== Input ==
***
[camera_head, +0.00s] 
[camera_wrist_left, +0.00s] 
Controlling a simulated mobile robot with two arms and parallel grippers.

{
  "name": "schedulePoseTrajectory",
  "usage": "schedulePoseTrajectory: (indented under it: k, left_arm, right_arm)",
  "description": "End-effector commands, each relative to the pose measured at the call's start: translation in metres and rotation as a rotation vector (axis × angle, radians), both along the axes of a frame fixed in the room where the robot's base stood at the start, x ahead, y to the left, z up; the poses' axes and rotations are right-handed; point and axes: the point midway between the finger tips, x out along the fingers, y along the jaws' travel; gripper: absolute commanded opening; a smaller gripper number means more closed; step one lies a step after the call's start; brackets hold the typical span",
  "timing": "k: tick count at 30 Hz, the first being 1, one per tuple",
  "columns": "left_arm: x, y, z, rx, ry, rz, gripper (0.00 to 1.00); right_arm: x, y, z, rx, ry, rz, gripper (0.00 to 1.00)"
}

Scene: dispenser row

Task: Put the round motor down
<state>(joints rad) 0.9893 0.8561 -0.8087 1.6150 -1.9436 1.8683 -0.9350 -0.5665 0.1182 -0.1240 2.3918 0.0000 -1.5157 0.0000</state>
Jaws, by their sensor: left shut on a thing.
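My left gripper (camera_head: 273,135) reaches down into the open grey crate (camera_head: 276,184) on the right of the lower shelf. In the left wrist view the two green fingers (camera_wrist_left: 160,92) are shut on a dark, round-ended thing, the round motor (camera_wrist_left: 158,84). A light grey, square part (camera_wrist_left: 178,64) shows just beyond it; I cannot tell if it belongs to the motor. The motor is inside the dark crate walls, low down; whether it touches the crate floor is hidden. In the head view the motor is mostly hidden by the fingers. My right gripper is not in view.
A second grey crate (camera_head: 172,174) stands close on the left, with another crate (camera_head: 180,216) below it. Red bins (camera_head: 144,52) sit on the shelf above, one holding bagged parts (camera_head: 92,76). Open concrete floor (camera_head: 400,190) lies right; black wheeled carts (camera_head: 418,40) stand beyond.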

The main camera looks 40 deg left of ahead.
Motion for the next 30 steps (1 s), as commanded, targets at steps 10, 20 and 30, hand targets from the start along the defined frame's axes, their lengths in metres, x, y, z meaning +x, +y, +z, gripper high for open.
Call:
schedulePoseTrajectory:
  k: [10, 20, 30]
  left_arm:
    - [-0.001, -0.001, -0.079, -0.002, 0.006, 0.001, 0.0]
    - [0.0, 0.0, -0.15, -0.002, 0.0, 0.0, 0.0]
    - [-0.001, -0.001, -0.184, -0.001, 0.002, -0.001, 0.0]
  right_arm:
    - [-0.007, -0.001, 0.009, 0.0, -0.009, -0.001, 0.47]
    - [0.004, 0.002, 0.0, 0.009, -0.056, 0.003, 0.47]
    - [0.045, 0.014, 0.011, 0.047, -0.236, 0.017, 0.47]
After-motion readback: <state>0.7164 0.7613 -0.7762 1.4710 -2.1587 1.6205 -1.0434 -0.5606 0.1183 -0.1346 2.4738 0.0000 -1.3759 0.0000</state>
***
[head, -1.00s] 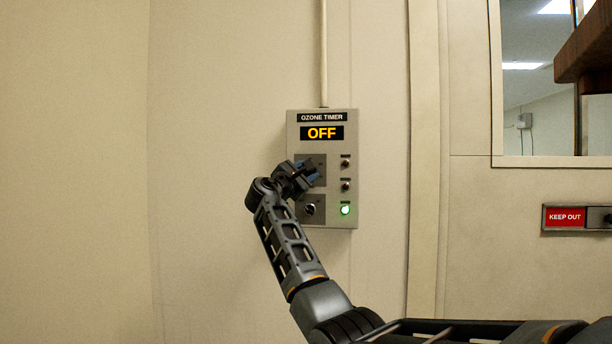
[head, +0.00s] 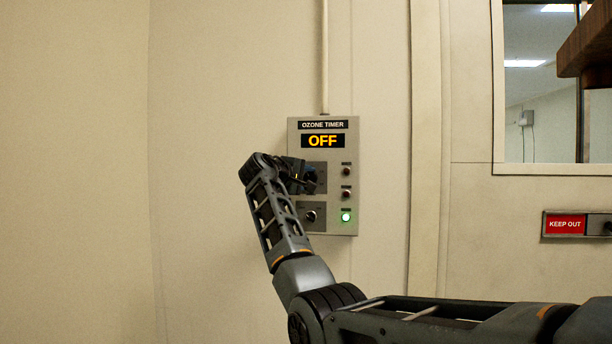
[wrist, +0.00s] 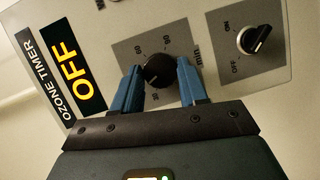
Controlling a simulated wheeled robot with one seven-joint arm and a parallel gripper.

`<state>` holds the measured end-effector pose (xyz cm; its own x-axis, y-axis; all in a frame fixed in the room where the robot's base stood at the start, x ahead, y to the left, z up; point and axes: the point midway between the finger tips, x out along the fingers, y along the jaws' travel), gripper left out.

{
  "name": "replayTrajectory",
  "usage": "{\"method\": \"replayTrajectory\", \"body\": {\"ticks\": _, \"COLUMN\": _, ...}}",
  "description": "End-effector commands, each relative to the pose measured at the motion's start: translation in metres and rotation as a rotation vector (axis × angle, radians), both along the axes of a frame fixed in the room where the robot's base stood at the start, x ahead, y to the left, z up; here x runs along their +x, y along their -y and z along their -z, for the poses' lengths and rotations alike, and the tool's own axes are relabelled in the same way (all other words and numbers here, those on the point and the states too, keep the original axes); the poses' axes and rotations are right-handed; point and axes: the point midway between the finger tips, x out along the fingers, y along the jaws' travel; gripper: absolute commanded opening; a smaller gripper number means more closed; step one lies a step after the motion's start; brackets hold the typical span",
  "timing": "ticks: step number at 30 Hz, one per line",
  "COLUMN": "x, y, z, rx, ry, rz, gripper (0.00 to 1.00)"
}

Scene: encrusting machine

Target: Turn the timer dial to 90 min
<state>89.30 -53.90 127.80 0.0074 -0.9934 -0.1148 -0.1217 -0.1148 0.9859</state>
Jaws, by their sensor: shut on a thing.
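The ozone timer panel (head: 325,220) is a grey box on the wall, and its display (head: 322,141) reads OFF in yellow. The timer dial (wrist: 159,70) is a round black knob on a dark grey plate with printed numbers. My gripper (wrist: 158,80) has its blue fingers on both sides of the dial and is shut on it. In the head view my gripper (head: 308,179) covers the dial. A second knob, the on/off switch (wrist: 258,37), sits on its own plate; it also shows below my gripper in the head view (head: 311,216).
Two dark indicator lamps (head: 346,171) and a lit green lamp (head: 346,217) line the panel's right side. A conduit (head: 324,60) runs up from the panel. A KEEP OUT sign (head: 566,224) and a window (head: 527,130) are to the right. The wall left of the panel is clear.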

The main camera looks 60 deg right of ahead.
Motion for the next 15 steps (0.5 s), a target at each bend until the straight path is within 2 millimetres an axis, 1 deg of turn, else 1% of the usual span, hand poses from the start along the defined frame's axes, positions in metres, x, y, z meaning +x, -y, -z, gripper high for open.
***
== What to work on ==
Find the lines above holding the word "simulated" and show them.

== Result for this exercise ==
Controlling a simulated mobile robot with two arms and parallel grippers.
Controlling a simulated wheeled robot with one seven-joint arm and a parallel gripper.

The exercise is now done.